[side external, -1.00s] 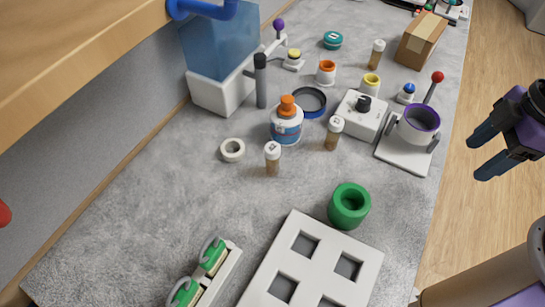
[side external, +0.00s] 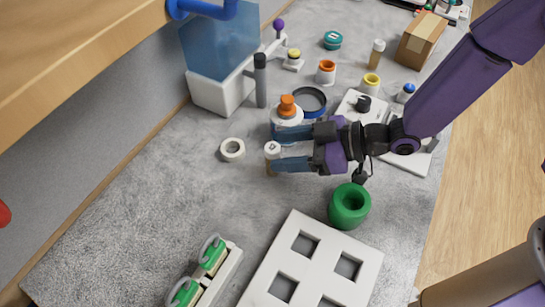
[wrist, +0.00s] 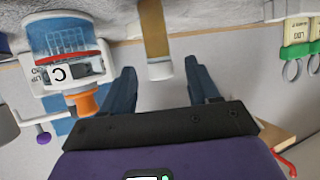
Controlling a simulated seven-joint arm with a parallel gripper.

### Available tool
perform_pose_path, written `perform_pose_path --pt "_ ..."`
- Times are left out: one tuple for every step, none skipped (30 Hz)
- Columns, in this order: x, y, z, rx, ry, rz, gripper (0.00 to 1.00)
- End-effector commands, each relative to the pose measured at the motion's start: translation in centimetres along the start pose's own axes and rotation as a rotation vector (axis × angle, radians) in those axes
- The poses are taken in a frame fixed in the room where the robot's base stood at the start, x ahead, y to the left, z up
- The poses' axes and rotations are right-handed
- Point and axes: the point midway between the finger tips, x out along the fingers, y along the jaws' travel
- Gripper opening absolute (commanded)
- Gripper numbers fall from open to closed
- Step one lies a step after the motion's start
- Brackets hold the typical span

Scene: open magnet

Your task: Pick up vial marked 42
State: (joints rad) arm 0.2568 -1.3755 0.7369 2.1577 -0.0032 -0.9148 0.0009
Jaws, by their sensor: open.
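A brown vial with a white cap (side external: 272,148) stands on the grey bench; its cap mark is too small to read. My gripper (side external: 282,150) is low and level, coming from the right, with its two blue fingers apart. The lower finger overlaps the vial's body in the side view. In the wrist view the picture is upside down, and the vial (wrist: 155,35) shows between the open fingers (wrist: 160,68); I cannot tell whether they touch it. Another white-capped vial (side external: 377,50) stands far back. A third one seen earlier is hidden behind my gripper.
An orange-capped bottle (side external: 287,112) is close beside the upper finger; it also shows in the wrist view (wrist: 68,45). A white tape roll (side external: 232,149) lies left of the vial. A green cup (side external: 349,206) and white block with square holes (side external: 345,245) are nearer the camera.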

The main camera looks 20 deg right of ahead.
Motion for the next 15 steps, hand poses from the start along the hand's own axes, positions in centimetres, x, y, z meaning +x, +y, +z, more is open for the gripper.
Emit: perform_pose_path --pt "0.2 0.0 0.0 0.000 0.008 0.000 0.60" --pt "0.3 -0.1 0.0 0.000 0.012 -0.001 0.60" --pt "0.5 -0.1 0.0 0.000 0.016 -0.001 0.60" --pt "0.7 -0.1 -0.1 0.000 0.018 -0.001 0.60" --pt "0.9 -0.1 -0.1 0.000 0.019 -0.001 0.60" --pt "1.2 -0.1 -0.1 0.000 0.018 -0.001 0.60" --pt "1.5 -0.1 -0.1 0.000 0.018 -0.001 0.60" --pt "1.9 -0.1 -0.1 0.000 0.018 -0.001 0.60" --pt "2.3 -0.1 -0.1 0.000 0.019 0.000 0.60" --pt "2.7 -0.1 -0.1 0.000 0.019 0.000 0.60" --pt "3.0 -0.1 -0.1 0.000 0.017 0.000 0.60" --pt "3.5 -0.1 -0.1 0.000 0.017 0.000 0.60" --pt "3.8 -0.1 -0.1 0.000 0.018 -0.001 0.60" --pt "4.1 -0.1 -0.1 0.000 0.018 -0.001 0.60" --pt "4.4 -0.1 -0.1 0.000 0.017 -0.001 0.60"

* * *

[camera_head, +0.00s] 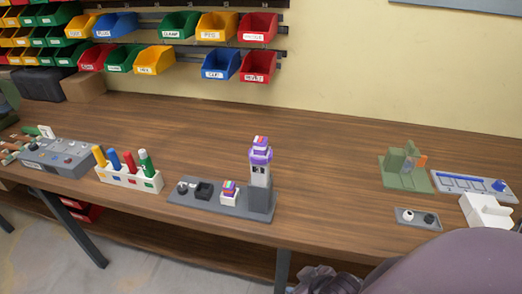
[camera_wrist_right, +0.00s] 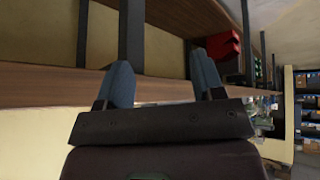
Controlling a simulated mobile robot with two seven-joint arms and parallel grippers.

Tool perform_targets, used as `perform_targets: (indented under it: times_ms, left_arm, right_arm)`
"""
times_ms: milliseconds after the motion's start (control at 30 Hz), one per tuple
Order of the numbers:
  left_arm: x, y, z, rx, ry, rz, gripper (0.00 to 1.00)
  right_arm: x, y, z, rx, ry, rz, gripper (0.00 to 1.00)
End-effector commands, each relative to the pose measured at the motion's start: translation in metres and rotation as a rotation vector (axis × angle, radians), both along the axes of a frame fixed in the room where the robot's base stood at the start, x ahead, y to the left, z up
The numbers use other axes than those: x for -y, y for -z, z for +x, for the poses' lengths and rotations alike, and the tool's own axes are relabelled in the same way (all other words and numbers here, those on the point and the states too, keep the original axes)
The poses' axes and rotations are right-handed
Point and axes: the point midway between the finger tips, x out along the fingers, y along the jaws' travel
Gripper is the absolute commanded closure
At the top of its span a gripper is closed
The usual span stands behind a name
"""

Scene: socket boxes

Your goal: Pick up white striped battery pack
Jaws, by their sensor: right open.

...

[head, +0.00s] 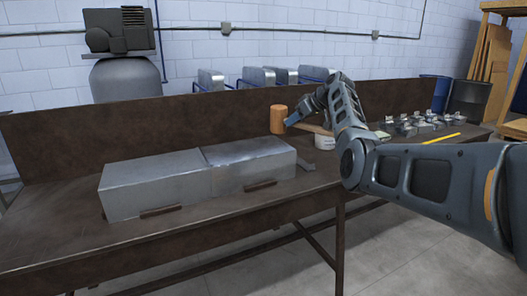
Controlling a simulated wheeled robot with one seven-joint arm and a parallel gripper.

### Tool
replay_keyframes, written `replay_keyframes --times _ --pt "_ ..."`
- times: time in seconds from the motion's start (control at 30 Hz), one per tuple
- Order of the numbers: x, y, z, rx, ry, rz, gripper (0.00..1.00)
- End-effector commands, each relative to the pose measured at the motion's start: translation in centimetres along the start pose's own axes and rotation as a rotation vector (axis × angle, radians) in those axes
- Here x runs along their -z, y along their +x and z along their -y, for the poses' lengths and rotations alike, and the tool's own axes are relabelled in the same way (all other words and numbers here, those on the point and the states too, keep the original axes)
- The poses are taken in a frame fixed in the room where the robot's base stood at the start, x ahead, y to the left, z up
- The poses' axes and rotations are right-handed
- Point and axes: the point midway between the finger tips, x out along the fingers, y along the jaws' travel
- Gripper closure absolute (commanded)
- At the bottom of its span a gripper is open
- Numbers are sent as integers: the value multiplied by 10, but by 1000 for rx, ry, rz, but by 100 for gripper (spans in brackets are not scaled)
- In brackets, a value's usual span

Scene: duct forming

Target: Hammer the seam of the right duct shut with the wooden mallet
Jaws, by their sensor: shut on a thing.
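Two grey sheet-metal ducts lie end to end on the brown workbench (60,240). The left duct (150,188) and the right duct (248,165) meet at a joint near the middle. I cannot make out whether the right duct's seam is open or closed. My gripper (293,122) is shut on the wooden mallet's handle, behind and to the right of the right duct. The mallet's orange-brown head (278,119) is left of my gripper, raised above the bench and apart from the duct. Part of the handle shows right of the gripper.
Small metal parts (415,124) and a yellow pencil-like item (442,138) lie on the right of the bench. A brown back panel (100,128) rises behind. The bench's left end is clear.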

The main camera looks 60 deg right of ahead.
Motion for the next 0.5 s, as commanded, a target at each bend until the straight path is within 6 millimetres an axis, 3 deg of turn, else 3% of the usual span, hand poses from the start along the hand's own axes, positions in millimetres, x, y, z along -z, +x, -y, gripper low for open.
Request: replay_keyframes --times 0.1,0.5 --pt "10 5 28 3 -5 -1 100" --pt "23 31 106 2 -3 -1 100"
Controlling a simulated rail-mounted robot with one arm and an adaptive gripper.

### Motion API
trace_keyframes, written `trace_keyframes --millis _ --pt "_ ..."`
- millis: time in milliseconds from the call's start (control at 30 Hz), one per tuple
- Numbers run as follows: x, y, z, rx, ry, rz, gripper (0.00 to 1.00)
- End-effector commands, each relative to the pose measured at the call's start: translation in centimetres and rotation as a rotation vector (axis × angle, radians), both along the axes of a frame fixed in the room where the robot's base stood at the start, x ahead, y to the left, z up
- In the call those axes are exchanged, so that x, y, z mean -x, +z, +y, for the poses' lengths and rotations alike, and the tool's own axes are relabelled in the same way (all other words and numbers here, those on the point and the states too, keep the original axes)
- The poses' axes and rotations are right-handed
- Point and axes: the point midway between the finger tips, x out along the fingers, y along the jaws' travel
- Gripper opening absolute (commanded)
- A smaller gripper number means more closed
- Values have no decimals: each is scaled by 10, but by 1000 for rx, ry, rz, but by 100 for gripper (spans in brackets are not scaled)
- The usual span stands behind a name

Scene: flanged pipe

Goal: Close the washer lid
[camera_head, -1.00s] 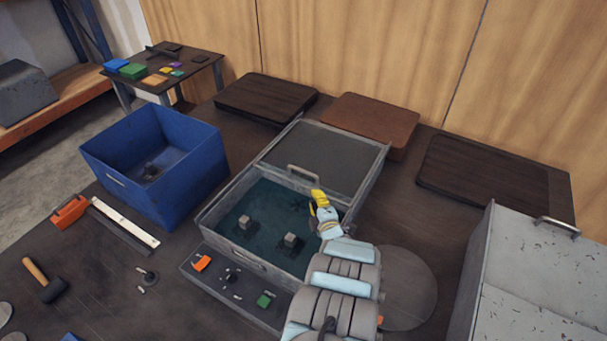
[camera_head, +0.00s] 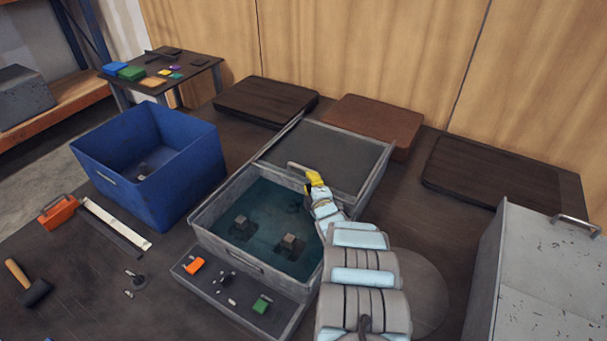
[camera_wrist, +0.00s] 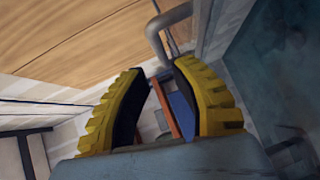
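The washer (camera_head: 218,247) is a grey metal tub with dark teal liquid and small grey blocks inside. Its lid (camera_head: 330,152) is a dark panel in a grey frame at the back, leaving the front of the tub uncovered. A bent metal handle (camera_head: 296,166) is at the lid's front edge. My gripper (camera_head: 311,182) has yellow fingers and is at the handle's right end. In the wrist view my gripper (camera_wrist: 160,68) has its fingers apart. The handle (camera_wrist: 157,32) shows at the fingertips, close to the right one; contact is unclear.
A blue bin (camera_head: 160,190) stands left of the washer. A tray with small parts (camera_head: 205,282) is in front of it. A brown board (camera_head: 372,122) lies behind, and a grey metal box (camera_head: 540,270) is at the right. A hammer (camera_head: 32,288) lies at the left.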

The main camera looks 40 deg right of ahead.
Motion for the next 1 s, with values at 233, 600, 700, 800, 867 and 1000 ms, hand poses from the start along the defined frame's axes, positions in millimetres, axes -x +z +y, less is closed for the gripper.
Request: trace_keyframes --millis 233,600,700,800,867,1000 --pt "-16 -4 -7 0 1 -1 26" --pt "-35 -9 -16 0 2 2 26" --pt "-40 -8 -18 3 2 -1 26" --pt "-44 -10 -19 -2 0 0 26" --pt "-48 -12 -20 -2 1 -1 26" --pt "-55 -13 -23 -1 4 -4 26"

[WORK TO DO]: Word for word, repeat the lines above from the one with "[side external, -1.00s]" through the one with "- Times are", and nothing beyond them. Omit the pictures.

[REPLY TO THE TASK]:
[side external, -1.00s] 
[side external, +0.00s] 
[wrist, +0.00s] 
Controlling a simulated seven-joint arm with a parallel gripper.

### Available tool
perform_pose_path, written `perform_pose_path --pt "_ ..."`
- Times are left out: one tuple for every step, none skipped (30 Hz)

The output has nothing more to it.